The word “peacemaker” is only used here in the New Testament, yet the idea is found throughout the epistles.
-- Romans 14:19: “So then, let us pursue the things of peace and the building up on one another.”
-- Hebrews 12:14: “Pursue peace with all men, and the sanctification without which no one will see the Lord.
-- James 3:18: “The fruit of righteousness is sown in peace by those who make peace.”
-- 1 Peter 3:11: “ … seek peace and pursue it.”
The contexts of these passages make it clear that we are to be pursuing or making peace in our relationship with others. This peace, while it may be more than a cessation of hostilities, it is at least that. It is not just “a peaceful easy feelin’.”

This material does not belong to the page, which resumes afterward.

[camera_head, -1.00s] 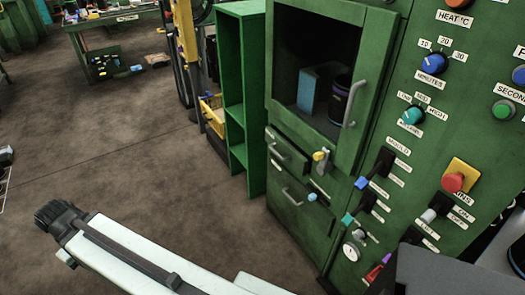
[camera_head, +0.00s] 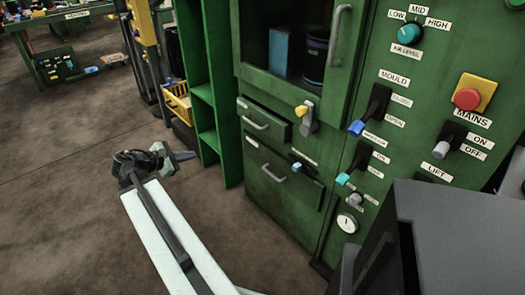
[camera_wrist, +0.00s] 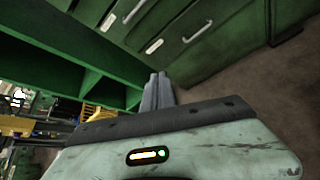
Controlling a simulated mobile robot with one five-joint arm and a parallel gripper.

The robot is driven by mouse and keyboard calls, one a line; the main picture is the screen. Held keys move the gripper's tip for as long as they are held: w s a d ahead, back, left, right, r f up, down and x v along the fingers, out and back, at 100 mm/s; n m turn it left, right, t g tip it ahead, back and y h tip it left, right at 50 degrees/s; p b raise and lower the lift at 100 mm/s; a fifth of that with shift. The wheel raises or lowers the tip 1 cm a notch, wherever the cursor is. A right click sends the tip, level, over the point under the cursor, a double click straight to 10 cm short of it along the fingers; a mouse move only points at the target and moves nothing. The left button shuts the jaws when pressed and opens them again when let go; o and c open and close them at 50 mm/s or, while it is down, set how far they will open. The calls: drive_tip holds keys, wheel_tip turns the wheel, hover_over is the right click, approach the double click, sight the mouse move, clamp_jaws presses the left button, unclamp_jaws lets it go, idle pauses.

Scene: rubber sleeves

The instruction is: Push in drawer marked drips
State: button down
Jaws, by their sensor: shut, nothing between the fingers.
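The green cabinet has two drawers at its lower left in the head view. The small upper drawer (camera_head: 272,131) has a grey bar handle and looks pulled out a little. The larger lower drawer (camera_head: 296,192) below it has a similar handle and looks about flush. Each has a small white label, too small to read. The wrist view also shows the upper drawer (camera_wrist: 122,28) and lower drawer (camera_wrist: 222,50), tilted. My gripper (camera_head: 180,157) is shut and empty, left of the drawers and apart from them. Its fingers (camera_wrist: 158,92) point toward the cabinet side in the wrist view.
An open green shelf (camera_head: 206,95) stands just left of the cabinet. A yellow crate (camera_head: 178,103) is beyond it. Levers, knobs and a red button (camera_head: 467,99) cover the panel at right. A dark grey box (camera_head: 460,235) fills the lower right.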

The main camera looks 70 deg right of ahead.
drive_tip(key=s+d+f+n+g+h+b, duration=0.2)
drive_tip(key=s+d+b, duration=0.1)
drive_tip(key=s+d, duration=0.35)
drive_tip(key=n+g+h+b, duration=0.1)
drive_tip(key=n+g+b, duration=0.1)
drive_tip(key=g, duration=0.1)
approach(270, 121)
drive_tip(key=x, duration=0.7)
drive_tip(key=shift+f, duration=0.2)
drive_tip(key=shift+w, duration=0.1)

Perhaps the word “pursue” says it more clearly than “make.” We can chase after peace without even attaining it. There are those who will remain hostile to us and the gospel and to our Savior no matter what. Jesus seemed to assume this in Matthew 5:10, 11. In fact He said elsewhere, “Do not suppose that I came to bring peace upon the earth! I did not come to bring peace, but a sword!” (Matthew 10:34).
It would seem that while we are to try to be peacemakers -- making every effort to alleviate hostilities with all and trying to communicate to them the truth about Jesus Christ, the Prince of Peace -- we may not succeed. The blessing is not for succeeding, but for being.
Jesus died on the cross to bring men to peace with God and with each other.
Ephesians, 2:14-17: “For He Himself is our peace, who made both groups into one and broke down the barrier of the dividing wall, by abolishing in His flesh the enmity, which is the Law of commandments contained in ordinances, so that in Himself He might make the two into one new man, thus establishing peace, and might reconcile them both in one body to God through the cross, by it having put to death the enmity. And He came and preached peace to you who were far away, and peace to those who were near.”
Not all will take advantage of that opportunity.